» REQUIREMENTS
Exactly reproduce the lines from the line containing "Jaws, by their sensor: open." to the end of the data below, inclusive, and nothing else.

══════════════════════════════

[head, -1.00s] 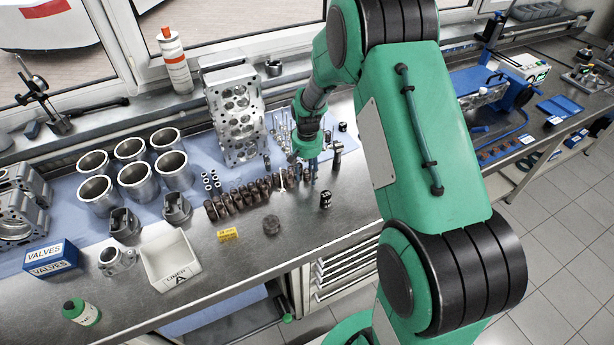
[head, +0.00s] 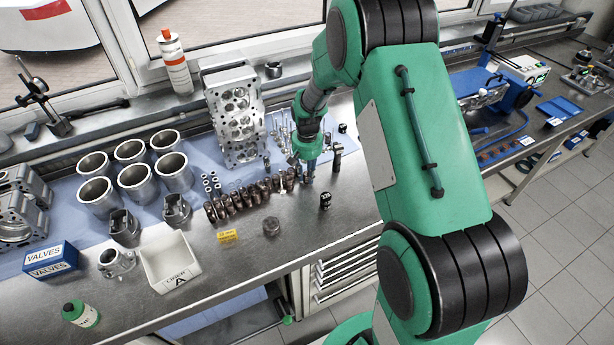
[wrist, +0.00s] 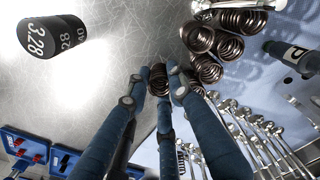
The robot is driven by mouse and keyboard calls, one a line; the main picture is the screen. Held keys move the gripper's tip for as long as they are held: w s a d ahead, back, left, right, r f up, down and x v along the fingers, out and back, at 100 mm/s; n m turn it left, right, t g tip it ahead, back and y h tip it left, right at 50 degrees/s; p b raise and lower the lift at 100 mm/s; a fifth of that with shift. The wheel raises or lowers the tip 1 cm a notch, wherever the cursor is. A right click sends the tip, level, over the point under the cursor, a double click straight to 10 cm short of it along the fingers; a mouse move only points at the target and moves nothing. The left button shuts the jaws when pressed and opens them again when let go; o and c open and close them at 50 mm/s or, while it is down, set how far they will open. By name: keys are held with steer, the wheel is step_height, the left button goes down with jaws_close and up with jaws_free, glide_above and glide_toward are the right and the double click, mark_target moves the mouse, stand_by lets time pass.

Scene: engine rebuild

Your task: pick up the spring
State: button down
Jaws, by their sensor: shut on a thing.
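Several dark brown coil springs (head: 238,198) stand in rows on the bench, left of my gripper (head: 304,176) in the head view. In the wrist view, loose springs (wrist: 228,46) lie at the upper right. My gripper (wrist: 158,78) is shut on one spring (wrist: 158,76), which shows between its blue fingertips. The fingers hide part of this spring. I cannot tell whether it is clear of the bench.
Several valves (wrist: 262,130) lie right of the fingers in the wrist view. A black cylinder marked 3.28 (wrist: 50,37) stands near. A white liner bin (head: 170,262) and metal cylinder liners (head: 137,180) are to the left.

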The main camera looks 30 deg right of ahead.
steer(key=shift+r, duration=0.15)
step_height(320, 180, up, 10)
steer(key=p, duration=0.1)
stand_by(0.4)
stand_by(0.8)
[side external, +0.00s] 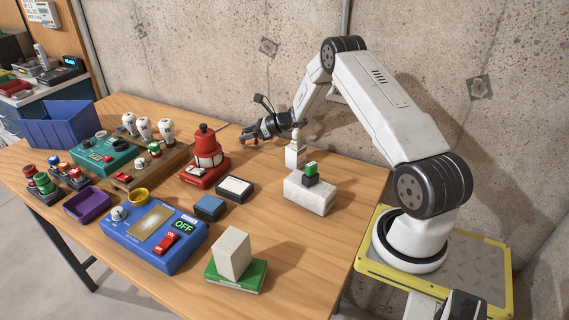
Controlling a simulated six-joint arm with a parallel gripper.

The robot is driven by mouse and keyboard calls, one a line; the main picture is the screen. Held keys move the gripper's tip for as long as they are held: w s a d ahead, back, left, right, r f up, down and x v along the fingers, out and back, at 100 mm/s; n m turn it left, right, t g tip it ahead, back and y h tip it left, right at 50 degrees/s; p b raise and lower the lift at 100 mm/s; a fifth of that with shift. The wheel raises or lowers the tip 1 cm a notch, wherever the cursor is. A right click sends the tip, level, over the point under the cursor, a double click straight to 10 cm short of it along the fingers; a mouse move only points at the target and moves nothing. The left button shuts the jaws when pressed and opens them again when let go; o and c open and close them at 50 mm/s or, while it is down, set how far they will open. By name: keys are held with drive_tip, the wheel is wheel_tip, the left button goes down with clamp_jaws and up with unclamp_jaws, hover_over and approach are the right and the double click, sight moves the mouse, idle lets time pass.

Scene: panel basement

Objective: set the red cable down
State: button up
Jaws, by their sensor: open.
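My gripper (248,135) is open at the far side of the wooden table, behind and to the right of the red device with a domed top (205,155). A small red patch shows at its fingertips; I cannot tell whether it is part of the fingers or of the red cable. No red cable can be made out clearly elsewhere on the table. Whether the fingertips touch the table is too small to tell.
A blue panel (130,246) with a dial and red switch stands in front. A teal box (104,157), blue bin (60,126), purple tray (86,204), white block (311,195) and green-based block (236,272) stand around. Bare wood (345,173) lies at the right.

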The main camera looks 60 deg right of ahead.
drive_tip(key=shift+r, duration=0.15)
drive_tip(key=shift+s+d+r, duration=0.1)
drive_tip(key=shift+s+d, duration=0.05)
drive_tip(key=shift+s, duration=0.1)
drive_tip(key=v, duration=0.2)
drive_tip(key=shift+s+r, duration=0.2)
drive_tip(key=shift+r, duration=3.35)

══════════════════════════════

» TASK ANSWER
Jaws, by their sensor: open.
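My gripper (248,135) is open at the far side of the wooden table, behind and to the right of the red device with a domed top (205,155). A small red patch shows at its fingertips; I cannot tell whether it is part of the fingers or of the red cable. No red cable can be made out clearly elsewhere on the table. Whether the fingertips touch the table is too small to tell.
A blue panel (130,246) with a dial and red switch stands in front. A teal box (104,157), blue bin (60,126), purple tray (86,204), white block (311,195) and green-based block (236,272) stand around. Bare wood (345,173) lies at the right.

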The main camera looks 60 deg right of ahead.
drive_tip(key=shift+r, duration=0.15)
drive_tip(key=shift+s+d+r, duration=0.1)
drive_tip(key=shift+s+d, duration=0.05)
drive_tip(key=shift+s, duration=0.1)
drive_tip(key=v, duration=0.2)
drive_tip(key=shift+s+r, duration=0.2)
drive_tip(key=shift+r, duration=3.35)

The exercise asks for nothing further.